Record set start

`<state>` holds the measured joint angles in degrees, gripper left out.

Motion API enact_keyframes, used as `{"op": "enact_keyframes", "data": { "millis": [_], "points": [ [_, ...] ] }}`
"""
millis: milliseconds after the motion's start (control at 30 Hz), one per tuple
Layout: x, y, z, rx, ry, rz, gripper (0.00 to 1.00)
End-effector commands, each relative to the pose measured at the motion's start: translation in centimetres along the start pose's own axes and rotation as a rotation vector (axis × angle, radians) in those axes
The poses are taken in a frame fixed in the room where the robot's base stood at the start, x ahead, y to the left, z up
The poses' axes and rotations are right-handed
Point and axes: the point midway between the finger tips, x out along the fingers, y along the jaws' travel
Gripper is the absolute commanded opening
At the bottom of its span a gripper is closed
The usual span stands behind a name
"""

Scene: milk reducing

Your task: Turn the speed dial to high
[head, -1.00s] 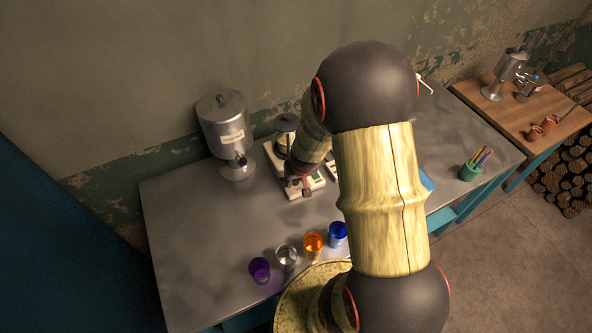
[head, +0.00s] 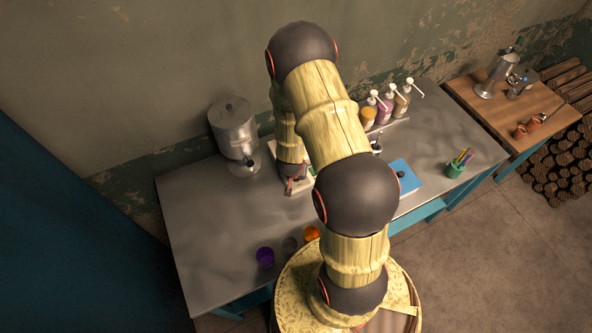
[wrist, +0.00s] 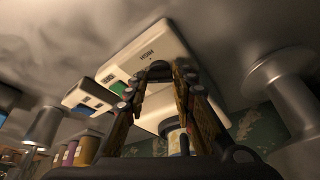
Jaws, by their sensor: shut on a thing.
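The white appliance (head: 299,189) stands on the grey table and is mostly hidden behind my arm in the head view. In the wrist view its white face (wrist: 120,66) carries a "HIGH" label and a green display (wrist: 117,87). The dark speed dial (wrist: 158,67) sits beside the label, mostly covered by my fingertips. My gripper (wrist: 161,70) is shut on the dial. In the head view my gripper (head: 291,181) is low at the appliance's front. The dial's exact setting cannot be read.
A metal dispenser (head: 235,128) stands left of the appliance. Pump bottles (head: 384,108), a blue board (head: 404,175) and a green pen cup (head: 455,170) are to the right. Purple (head: 265,257) and orange (head: 311,233) cups stand near the front edge.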

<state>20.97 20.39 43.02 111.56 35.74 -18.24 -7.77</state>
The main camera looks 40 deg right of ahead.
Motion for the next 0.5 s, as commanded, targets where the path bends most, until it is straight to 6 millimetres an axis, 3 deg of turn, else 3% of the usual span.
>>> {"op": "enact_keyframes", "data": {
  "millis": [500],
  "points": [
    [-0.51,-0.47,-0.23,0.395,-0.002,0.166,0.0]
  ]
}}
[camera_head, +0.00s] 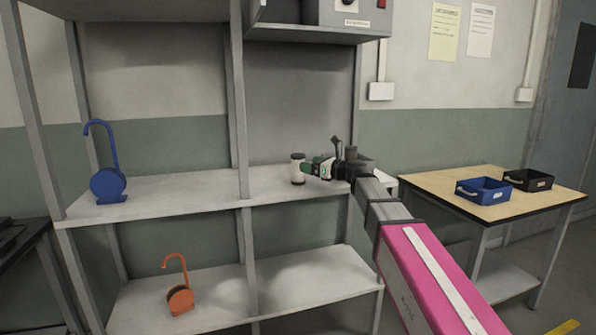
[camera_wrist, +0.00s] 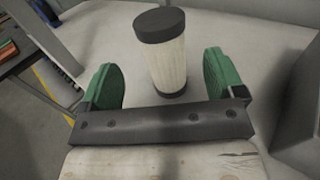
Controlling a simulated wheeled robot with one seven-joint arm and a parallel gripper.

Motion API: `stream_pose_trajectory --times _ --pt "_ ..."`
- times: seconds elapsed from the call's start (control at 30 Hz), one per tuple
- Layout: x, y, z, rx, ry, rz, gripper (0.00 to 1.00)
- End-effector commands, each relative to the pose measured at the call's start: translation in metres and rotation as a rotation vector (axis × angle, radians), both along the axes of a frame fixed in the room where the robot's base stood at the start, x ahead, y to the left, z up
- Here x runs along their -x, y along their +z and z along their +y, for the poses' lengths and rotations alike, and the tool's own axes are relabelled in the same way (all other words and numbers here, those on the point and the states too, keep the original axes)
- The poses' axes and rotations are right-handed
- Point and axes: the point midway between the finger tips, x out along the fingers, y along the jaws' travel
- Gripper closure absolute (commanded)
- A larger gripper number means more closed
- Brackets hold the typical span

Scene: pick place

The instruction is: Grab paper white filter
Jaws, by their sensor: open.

Record set end

### Required task
Repeat, without changes, every line from the one that contains "- A larger gripper number means more closed" through the final line of the data.

### Exercise answer
- A larger gripper number means more closed
- Brackets hold the typical span

Scene: pick place

The instruction is: Grab paper white filter
Jaws, by their sensor: open.

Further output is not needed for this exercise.